The longest road out is the shortest road home

Icelandic folklore in America

In the late 19th and early 20th century, a large number of Icelanders emigrated from Iceland to seek a better life, opportunities and survival in America. Life in Iceland at the time was harsh, and many people were forced to sell their livestock and leave the country for good.

Although these emigrants were not able to carry many worldly goods with them as they boarded the ships that would take them across the sea, they brought many other things: memories, stories, genealogies, patriotism, traditions, folklore. All of these were hauled onto the deck, and while some were lost at sea, other things were transported all the way to the final destination. This included many folk beliefs that had been passed from generation to generation on the island of Iceland. Could these beliefs survive in the new country – on a new continent?

In the winter of 1972-1973 the Icelandic folklorist couple Hallfreður Örn Eiríksson and Olga María Franzdóttir stayed in North America and recorded a great number of interviews with people of Icelandic descent. The results of this collection were published in Iceland in 2012 in a book called Sögur úr Vesturheimi (“Tales from the Western World”), edited by Gísli Sigurðsson. In total the recordings (conserved at the Árni Magnússon Institute in Reykjavík) amount to 60 hours where the people interviewed discuss tales, songs, the settlement, weather, folk beliefs and a lot of other things. They give us an important insight into how people and culture can move from one country to another. 

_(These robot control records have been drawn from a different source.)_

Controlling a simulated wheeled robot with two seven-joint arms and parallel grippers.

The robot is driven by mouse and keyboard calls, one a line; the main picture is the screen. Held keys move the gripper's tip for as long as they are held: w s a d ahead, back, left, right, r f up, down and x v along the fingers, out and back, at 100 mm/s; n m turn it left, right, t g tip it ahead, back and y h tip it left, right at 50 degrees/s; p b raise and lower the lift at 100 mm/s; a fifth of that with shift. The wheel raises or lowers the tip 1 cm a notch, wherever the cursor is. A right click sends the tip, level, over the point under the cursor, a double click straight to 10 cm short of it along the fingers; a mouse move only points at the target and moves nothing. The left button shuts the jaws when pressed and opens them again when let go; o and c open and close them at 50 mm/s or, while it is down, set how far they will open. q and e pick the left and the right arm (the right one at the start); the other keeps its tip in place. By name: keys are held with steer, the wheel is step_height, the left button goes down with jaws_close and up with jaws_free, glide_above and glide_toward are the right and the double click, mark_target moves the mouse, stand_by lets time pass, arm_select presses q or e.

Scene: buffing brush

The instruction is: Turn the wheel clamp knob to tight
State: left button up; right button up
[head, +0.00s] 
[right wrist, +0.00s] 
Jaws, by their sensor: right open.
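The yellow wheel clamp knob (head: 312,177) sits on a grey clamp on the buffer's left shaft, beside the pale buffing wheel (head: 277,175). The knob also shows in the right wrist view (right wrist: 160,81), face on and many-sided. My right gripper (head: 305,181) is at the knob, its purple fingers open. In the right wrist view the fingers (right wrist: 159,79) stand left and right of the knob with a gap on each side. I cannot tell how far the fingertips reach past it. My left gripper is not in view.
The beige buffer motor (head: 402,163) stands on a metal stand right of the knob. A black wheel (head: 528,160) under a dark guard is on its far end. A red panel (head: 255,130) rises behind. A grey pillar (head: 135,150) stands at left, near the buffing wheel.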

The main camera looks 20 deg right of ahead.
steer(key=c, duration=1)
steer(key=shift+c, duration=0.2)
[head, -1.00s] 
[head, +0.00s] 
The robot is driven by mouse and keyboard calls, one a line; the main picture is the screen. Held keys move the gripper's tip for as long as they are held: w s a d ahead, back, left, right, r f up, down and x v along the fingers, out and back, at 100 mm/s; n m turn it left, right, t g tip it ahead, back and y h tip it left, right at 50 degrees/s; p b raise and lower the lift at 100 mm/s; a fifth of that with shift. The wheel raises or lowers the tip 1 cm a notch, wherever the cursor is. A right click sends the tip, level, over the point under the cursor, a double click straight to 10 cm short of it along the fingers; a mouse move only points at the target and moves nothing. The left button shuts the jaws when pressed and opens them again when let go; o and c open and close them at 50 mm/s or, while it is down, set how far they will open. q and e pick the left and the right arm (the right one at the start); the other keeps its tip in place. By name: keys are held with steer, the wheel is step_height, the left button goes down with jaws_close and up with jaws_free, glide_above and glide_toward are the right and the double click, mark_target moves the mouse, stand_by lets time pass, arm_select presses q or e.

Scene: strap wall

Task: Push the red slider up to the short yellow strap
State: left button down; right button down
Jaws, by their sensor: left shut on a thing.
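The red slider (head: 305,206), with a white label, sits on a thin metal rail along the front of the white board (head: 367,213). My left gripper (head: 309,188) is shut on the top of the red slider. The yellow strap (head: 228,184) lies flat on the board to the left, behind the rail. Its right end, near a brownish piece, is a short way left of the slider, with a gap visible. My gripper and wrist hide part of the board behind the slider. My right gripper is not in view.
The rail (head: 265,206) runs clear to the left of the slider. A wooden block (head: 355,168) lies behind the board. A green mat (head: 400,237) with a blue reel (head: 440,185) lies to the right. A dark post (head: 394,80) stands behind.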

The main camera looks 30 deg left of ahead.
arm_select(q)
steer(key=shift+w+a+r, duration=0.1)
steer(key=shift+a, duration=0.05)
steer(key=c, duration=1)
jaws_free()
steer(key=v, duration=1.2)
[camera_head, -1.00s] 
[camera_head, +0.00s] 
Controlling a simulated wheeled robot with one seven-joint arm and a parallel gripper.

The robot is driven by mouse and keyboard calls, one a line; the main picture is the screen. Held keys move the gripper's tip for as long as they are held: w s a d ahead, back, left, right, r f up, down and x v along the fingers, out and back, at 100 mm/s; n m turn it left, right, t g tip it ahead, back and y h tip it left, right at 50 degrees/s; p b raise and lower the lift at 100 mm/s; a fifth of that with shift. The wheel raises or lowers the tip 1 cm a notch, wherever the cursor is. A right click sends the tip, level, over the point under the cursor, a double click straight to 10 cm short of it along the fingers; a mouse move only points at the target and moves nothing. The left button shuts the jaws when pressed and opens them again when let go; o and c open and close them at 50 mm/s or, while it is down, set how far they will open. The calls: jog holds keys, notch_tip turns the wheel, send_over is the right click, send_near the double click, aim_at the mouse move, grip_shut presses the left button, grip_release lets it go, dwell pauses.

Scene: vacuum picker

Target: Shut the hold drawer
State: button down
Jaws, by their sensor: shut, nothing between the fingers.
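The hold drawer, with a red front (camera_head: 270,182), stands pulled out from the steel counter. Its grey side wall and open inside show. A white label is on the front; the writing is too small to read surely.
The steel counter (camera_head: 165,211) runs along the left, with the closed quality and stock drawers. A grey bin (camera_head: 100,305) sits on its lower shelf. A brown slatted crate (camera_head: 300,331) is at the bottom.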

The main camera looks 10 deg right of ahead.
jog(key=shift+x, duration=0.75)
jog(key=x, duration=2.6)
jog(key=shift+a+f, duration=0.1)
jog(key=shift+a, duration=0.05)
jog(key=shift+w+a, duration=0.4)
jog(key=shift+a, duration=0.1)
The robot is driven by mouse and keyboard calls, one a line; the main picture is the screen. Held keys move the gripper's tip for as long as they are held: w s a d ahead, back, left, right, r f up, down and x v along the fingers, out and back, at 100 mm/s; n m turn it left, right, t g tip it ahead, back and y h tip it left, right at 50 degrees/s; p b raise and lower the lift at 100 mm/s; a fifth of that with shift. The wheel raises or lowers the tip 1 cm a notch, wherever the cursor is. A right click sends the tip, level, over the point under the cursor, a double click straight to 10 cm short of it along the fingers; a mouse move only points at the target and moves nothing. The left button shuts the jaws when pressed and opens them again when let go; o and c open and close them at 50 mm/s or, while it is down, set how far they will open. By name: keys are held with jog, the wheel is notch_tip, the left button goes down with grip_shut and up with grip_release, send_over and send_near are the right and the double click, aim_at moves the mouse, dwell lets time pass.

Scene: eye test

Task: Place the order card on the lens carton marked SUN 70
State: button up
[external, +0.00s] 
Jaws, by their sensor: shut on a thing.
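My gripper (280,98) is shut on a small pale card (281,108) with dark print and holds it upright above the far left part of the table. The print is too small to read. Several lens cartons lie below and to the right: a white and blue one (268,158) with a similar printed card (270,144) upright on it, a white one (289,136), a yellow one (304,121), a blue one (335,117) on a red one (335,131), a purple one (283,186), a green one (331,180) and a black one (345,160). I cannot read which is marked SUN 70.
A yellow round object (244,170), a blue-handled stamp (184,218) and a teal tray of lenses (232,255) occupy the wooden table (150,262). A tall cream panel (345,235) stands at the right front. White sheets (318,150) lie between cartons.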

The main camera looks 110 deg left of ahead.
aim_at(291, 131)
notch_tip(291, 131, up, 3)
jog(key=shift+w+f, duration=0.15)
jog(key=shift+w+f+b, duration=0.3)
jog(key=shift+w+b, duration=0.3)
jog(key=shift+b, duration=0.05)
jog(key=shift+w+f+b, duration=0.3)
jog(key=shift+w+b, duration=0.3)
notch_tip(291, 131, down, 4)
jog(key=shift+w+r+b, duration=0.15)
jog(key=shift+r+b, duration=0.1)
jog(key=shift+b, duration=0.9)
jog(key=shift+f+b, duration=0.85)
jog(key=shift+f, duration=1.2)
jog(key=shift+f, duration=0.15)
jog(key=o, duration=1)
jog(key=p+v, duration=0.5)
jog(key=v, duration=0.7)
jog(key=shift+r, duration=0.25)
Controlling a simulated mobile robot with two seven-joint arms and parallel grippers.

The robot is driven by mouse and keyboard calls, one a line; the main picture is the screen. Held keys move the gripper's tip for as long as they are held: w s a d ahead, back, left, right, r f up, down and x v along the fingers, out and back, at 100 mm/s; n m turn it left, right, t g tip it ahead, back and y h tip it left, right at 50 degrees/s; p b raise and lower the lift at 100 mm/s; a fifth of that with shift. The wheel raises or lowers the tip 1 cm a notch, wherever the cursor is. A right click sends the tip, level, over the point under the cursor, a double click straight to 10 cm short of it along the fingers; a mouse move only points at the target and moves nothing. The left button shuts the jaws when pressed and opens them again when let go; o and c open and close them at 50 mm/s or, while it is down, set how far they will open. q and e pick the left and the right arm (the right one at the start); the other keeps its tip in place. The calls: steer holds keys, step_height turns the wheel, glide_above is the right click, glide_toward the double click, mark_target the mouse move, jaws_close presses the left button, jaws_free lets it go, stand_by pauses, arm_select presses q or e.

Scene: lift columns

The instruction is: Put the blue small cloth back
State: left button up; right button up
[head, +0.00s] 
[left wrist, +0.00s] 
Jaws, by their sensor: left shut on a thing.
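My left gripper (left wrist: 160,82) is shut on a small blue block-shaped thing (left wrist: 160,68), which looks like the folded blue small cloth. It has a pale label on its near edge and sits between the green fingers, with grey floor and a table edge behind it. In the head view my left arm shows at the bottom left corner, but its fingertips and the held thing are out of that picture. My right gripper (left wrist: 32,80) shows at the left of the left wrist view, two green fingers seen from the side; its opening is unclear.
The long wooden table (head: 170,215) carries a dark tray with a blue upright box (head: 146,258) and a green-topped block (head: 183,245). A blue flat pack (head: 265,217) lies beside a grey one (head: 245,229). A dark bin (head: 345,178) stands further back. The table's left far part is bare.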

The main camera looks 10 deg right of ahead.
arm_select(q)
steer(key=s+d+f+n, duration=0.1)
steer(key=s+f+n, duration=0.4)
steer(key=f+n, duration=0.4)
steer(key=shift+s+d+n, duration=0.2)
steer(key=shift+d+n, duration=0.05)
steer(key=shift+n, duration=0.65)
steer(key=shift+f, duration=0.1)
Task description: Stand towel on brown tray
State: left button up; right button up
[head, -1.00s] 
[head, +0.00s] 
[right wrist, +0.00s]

As this article is being written in March 2021, a project is underway to make these recordings available on the website ismus.is. Little by little these voices of the past are becoming accessible to the public and scholars, making interesting discoveries possible. This collection will no doubt form the basis of many research projects by folklorists and other scholars in the future. The people interviewed are generally born around 1900 and belong to the first or second generation of Icelandic immigrants.

The interviewees often mention famous Icelandic ghosts, such as Thorgeir’s Bull, Ábær Skotta and other skotta and móri.1 Apparently some of these ghosts intended to follow the people from Iceland to America and keep causing mischief and mayhem in the new home, as if nothing had happened. But then something happened.

One story tells of the female ghost Rauðpilsa (“Redskirt”) who had followed a certain man in Iceland. He told people as he moved to Winnipeg that Rauðpilsa had just missed the boat he took to America. The ship had just cast off its lines when she arrived at the pier and the man was rid of her. Instead, Rauðpilsa started following his brother in Iceland and so found a new victim.2 In other cases the ghosts were able to board the ships sailing west, but in one narrative they all sank to the bottom of the sea midway across the Atlantic and were lost forever.3 Undoubtedly, however, the most interesting story, also preserved in an interview from 1972, says that many ghosts and familiar spirits arrived with the immigrants, but as the first generation of settlers died they got so bored that they chose to return to the old country.4 One of the explanations as to why the ghosts did not thrive in America is that the landscape there was not as suited for monsters and other terrifying beings as the Icelandic mountains.5

It is interesting to see how supernatural beings were not able to survive the transfer from Iceland to Canada. Many of them did not last long, as the people whom they followed had left their old homes, the nature and their origins, to look for something completely new and different. It is a rather apt metaphor to say that the ghosts were bored and so returned to the old country, at the same time as the people struck root in the new world and opened their minds to new customs and traditions.

To end this very light introduction to the wonderful collection of folklore from Canadians of Icelandic descent, we can also think about the transfer of folklore today. It is worth researching groups that have moved to Iceland in past decades from e.g. Poland, Thailand and the Philippines. Are there examples of folk beliefs that they have carried with them, such as ghosts and spirits? How well have these beings adapted to their new home in Iceland? Are there examples of folk beliefs that came to the island, across the sea, but were unable to set root and so left again?

References

  1. This is discussed in a recent (2015) Bachelor’s thesis by Svanhvít Tryggvadóttir, accessible on Skemman: Á mörkum tveggja heima: Samanburður á draugasögum Vestur-Íslendingar og draugasögum í íslenskum þjóðsagnasöfnum (“Between two worlds: Comparing ghost stories from Icelandic immigrants in America and ghost stories in Icelandic folklore collections”)
  2. As told by Valdheiður Einarsdóttir and Ágúst Sigurðsson, EF 72/15.
  3. As told by Andrés Guðbjartsson, EF 72/31.
  4. As told by Sigurður Sigvaldason, EF 72/17.
  5. As told by  Gunnar Sæmundsson, EF 72/19.